An additional limitation is the reliance on a relatively small sample from two specific Latino ethnic groups, and caution is warranted in generalizing findings to other Latino subgroups. Finally, without data on the association between cultural adaptation and psychological functioning, it is not clear how cultural adaptation relates to well-being among Latina immigrant women. Although past cross-sectional studies suggest that health and mental health problems are associated with acculturation (Vega & Alegria, 2001), prospective longitudinal studies are needed to establish how the process of cultural adaptation impacts health.

In spite of these limitations, the present study is unique in its examination of cultural adaptation across dimensions (acculturation, enculturation), domains (language competence, cultural knowledge, identity), ethnic group (Dominican, Mexican), and time. It contributes to a small but important literature on the correlates of cultural adaptation, implicating poverty (MA and DA), job training (MA), age of immigration (DA) and immigrant/ethnic background of neighbors (MA and DA) as particularly salient contextual characteristics.
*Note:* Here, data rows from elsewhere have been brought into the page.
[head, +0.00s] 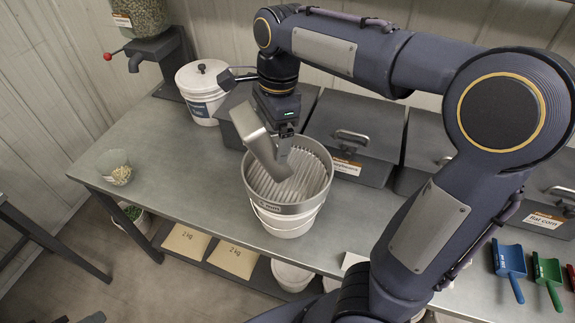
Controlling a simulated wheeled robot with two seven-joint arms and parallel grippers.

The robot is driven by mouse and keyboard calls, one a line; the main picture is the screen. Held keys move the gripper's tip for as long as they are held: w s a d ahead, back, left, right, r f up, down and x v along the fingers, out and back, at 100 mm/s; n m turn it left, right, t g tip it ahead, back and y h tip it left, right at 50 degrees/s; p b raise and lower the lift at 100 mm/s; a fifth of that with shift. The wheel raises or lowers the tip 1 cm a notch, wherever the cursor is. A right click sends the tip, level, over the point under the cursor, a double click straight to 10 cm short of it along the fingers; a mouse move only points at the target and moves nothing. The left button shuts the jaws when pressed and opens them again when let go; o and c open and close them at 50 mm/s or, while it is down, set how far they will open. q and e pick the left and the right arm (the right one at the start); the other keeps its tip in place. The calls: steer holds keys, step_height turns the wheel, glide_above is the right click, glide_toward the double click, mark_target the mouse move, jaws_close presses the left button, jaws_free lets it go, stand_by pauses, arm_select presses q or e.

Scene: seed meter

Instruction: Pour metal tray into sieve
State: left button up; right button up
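The metal tray (254,132) is a pale grey, narrow piece, held steeply tilted with its lower end over the sieve. The sieve (277,207) is a round metal ring with a slotted floor, sitting on top of a white bucket (288,226) on the workbench. I see no loose contents on the visible slots. My right gripper (284,140) comes in from the right on its long arm and is shut on the metal tray above the sieve's back left part. The tray and wrist hide part of the sieve. My left gripper is out of view.
A lidded white bucket (199,90) and grey lidded bins (357,124) line the back. A clear cup (115,166) with pale contents stands at the left. Blue (510,264) and green (547,272) scoops lie at right. The bench (168,166) left of the sieve is clear.

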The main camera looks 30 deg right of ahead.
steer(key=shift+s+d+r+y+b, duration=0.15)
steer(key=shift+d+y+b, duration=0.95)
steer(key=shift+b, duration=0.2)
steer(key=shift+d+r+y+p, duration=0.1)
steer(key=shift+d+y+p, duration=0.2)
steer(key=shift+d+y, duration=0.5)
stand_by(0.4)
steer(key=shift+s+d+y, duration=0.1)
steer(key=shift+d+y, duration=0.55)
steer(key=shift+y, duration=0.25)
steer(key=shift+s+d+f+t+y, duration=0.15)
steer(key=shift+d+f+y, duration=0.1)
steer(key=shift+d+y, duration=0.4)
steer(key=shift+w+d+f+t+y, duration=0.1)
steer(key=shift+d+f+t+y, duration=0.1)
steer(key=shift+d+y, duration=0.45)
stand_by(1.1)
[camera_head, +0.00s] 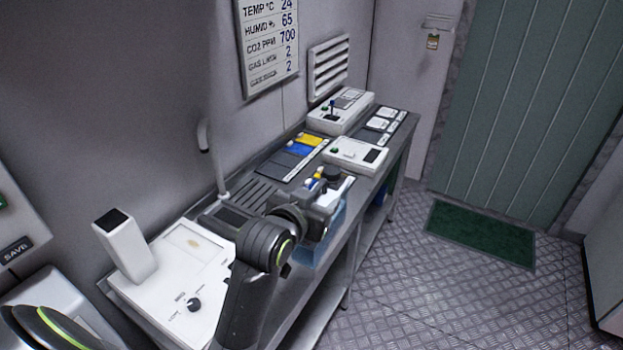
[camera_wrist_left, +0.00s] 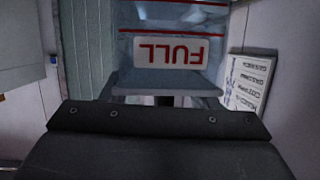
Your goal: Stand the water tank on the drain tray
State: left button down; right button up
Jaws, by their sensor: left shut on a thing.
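The water tank (camera_head: 334,236) is a translucent blue container, held at the front edge of the bench in the head view. My left gripper (camera_head: 322,200) is shut on it, and the gripper and wrist hide part of it. In the left wrist view the tank (camera_wrist_left: 172,78) is close ahead, with red lines and a FULL label that reads upside down in that view. A dark slatted panel (camera_head: 256,191), which looks like the drain tray, lies on the bench behind my left wrist, partly hidden. My right gripper is not in view.
A tap-like white post (camera_head: 221,180) rises by the slatted panel. A white block (camera_head: 126,246) stands on a white panel with a knob at the near end. Control boxes (camera_head: 357,155) and blue, yellow and grey pads (camera_head: 296,155) line the far bench. The floor to the right is clear.

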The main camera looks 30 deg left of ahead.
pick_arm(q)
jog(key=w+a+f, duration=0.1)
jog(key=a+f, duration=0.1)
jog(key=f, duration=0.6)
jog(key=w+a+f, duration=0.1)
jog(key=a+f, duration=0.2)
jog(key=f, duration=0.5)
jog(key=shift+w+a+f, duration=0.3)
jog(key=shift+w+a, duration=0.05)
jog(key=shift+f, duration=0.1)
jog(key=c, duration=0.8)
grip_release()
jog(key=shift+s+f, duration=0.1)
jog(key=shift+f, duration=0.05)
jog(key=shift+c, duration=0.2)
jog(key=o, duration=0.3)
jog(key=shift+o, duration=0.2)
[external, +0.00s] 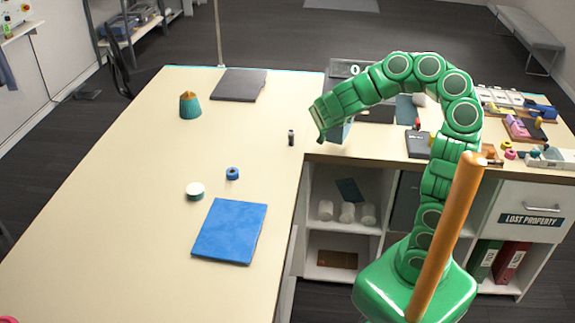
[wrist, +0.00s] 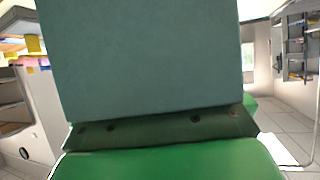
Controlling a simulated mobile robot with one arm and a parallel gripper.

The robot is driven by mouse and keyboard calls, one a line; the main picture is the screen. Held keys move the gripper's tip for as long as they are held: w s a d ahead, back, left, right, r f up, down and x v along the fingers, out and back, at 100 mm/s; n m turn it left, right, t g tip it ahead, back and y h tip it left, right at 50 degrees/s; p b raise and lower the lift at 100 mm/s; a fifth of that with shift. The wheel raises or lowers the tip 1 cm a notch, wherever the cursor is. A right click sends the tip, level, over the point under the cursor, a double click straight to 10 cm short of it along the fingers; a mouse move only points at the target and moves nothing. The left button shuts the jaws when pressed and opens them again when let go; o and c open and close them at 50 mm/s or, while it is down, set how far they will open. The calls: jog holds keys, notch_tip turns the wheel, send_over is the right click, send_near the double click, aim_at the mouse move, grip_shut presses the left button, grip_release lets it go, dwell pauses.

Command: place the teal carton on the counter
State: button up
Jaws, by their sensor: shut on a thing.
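The teal carton (wrist: 150,60) fills the upper middle of the wrist view, a flat grey-teal face close to the camera. In the external view part of the carton (external: 340,131) shows beside and below my gripper (external: 321,120), near the counter's inner corner. My gripper is shut on the carton; its fingertips are mostly hidden. The cream counter (external: 130,215) runs along the left and across the back right. I cannot tell whether the carton touches it.
On the counter lie a blue folder (external: 230,232), a white-topped round tub (external: 195,190), a blue roll (external: 232,173), a small dark cylinder (external: 291,137), a teal cone (external: 190,106) and a dark flat slab (external: 238,85). The right side is cluttered. The left counter has wide clear areas.

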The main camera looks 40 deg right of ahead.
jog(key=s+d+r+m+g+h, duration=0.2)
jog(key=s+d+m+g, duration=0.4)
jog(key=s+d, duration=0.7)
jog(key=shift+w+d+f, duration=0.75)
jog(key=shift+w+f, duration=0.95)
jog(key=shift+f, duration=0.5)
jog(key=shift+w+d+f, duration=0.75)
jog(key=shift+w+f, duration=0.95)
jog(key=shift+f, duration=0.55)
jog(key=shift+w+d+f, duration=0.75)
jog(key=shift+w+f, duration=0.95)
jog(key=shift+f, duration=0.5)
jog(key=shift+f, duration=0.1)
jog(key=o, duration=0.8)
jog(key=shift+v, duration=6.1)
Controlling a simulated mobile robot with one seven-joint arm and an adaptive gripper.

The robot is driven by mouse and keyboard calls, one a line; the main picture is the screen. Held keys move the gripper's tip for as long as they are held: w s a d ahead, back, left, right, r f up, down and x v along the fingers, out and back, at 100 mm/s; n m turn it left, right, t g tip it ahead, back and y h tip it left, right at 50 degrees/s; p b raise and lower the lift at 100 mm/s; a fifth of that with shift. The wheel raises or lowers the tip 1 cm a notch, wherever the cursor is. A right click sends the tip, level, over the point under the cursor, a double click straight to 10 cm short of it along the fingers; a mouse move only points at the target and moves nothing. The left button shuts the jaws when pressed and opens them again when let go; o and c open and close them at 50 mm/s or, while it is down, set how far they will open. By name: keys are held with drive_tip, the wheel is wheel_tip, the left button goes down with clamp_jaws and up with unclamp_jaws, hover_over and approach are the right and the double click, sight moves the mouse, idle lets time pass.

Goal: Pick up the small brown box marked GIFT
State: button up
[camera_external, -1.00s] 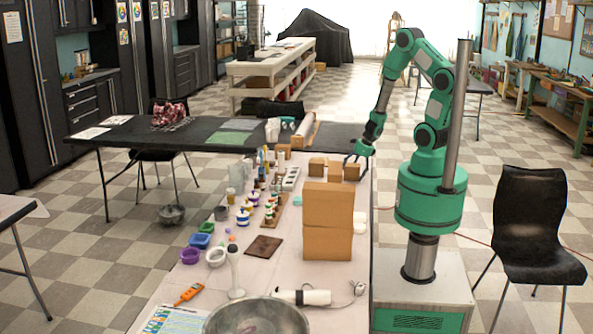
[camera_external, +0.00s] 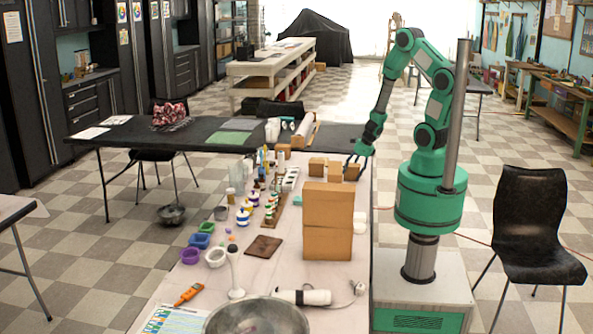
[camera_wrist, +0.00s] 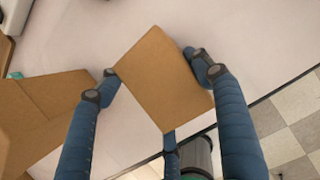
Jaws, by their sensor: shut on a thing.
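No GIFT marking can be read on the face that shows. In the external view my gripper (camera_external: 357,158) is low over the far right part of the long table, at the rightmost small box (camera_external: 351,172). I cannot tell whether the box is clear of the tabletop.
Two other small brown boxes (camera_external: 316,167) (camera_external: 335,171) stand just left of it. Large stacked cartons (camera_external: 328,205) stand nearer on the table (camera_external: 262,272). Bottles and jars (camera_external: 243,216) fill the left side. The table's right edge is close.

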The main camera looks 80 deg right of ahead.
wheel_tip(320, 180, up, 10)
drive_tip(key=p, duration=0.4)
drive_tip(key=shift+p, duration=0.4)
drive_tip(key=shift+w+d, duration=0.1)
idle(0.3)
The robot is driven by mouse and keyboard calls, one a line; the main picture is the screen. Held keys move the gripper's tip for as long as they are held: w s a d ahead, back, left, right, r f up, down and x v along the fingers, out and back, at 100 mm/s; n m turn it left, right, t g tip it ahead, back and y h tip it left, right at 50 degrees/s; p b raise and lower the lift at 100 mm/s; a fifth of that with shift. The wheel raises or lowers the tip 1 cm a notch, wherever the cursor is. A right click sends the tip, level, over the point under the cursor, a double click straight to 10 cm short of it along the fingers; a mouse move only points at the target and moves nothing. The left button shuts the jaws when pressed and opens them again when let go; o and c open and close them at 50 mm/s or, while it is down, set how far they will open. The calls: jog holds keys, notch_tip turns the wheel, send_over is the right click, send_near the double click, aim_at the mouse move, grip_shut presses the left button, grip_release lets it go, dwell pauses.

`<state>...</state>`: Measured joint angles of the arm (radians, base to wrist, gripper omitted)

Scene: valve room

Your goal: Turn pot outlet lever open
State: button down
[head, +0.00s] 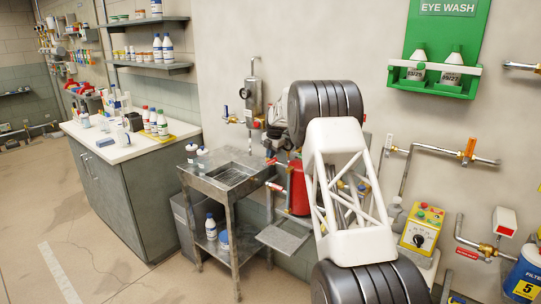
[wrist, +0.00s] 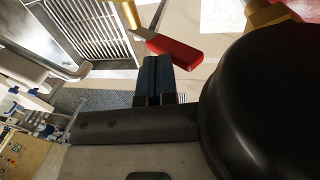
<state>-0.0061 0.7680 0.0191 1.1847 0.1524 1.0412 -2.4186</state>
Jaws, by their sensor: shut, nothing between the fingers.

Study findings are consistent with theories that point to the sociocultural context as a key determinant of acculturation and enculturation (Chirkov, 2009; Portes, 2007), and more specifically, with the notion that contextual characteristics that are beyond the control of the individual immigrant influence the cultural adaptation process in meaningful ways (Portes, 2007; Schmitz, 1998; Weinreich, 1998; Weinreich, 2008). As suggested by numerous social scientists, cultural adaptation does appear to be fluid, multidimensional and influenced by a complex interplay of individual and ecological characteristics. If these findings bear out, it may be that social policies (related to work opportunities for example) are needed to facilitate cultural adaptation and, perhaps, promote well-being among Latina women.